Y todo esto está muy bien:
“Pues si hacemos alegría
cuando nace uno de nos,
¡cuánto más naciendo Dios!”
La misma iglesia parece comprender que, cuando el hombre está inundado de sensaciones, puede reducirse su capacidad de reflexión, y recurre a lecturas evangélicas menos profundas: genealogías, edicto romano, adoración de los pastores (repetida varios días)...
Por otro lado está el plano del misterio: el misterio de Dios que, por amor al hombre, decide hacerse hombre también en la perrona de Cristo. Este misterio (como en general las acciones divinas) se realiza en el silencio:
“Un silencio sereno lo envolvía todo, y al mediar la noche su carrera, tu palabra todopoderosa se abalanzó desde el trono real de los cielos” (Sabiduría, 18.14).
Y quizá por esto, en este segundo domingo después de Navidad, un poco desangelado (después de pasar la fiesta principal y su Octava, y a punto de iniciar el tiempo ordinario) se centran las lecturas en el misterio mismo de la Navidad, la encarnación de Cristo:
“El Creador estableció mi morada: Habita en Jacob, sea Israel tu heredad. Desde el principio, antes de los siglos, me creó, y no cesaré jamás”. (1ª lect. Ecco (24,8-9)
La Palabra se hizo carne y acampó entre nosotros
(Evang. Juan 1,14).
Llámese Logos, Verbo, Palabra, eterna Sabiduría, siempre se referirá a Cristo. Salido del Padre, es la plena revelación del amor de Dios, haciéndose hombre. ¿Para qué? Nos lo aclara la 2ª lectura (Efes. 1,4ss.):
“Él nos eligió en la persona de Cristo, antes de crear el mundo, para que fuésemos santos e irreprochables ante él por el amor. Él nos ha destinado en la persona de Cristo, por pura iniciativa suya, a ser sus hijos”.

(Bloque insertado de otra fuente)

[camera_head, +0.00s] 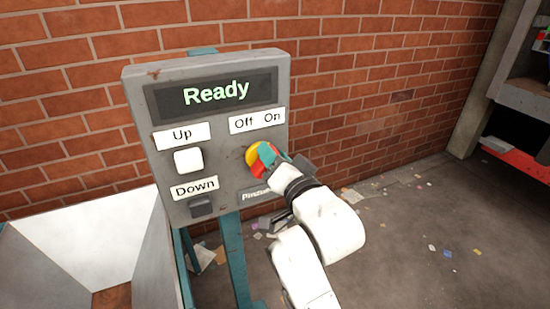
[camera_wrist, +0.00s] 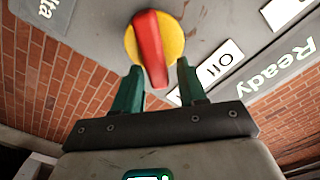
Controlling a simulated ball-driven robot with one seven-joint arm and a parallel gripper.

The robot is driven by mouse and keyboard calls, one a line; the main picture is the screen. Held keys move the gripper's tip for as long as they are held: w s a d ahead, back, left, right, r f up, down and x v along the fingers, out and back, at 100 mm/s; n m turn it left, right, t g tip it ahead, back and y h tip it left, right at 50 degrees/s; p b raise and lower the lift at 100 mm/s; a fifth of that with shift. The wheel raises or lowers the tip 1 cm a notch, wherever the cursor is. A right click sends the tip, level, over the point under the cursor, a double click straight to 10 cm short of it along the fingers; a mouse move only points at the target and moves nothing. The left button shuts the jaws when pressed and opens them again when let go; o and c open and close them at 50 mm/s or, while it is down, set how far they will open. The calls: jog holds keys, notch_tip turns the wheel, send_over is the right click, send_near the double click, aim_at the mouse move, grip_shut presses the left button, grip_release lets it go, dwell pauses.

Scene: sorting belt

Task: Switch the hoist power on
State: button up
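The grey control box (camera_head: 225,180) has a rotary switch, a red handle (camera_wrist: 150,50) on a yellow disc (camera_wrist: 176,33), under an "Off On" label (camera_head: 257,121). The yellow disc (camera_head: 252,156) also shows in the head view, partly hidden by my gripper (camera_head: 270,158). In the wrist view, the teal fingers of my gripper (camera_wrist: 158,72) are apart, one on each side of the handle's lower end. Gaps show between handle and fingers. The "Off" label (camera_wrist: 220,65) is visible there, and a finger hides part of the label beside it.
A lit "Ready" display (camera_head: 215,93) tops the box. A white button (camera_head: 188,160) and a dark button (camera_head: 202,206) sit at its left with "Up" and "Down" labels. A brick wall (camera_head: 350,90) stands behind. A shelf (camera_head: 525,95) is at far right. Litter dots the floor.

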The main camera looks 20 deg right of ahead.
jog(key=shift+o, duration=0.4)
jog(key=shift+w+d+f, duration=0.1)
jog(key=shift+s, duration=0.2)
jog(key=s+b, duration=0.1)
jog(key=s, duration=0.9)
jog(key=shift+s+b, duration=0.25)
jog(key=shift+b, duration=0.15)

La conclusión nos la ofrece la Carta a los Hebreos que pone en la misma línea de manifestación divina la palabra bíblica y LA PALABRA (Cristo):
“Muchas veces y de muchas formas habló Dios en el pasado a nuestros padres por medio de los profetas. En esta etapa final nos ha hablado por medio de un Hijo” (Heb. 1,1).
Familiarizarse con la palabra bíblica es, de algún modo, familiarizarse con Cristo. Benedicto XVI aplica esta idea, en un bello juego de palabras, a la Virgen María:
‘… deseo llamar la atención sobre la familiaridad de María con la Palabra de Dios… ella se identifica con la Palabra; en el Magníficat –un retrato de su alma, por decirlo así–se pone de relieve que la Palabra de Dios es verdaderamente su propia casa, de la cual sale y entra con toda naturalidad. Habla y piensa con la Palabra de Dios…. Al estar íntimamente penetrada por la Palabra de Dios, puede convertirse en madre de la PALABRA encarnada’.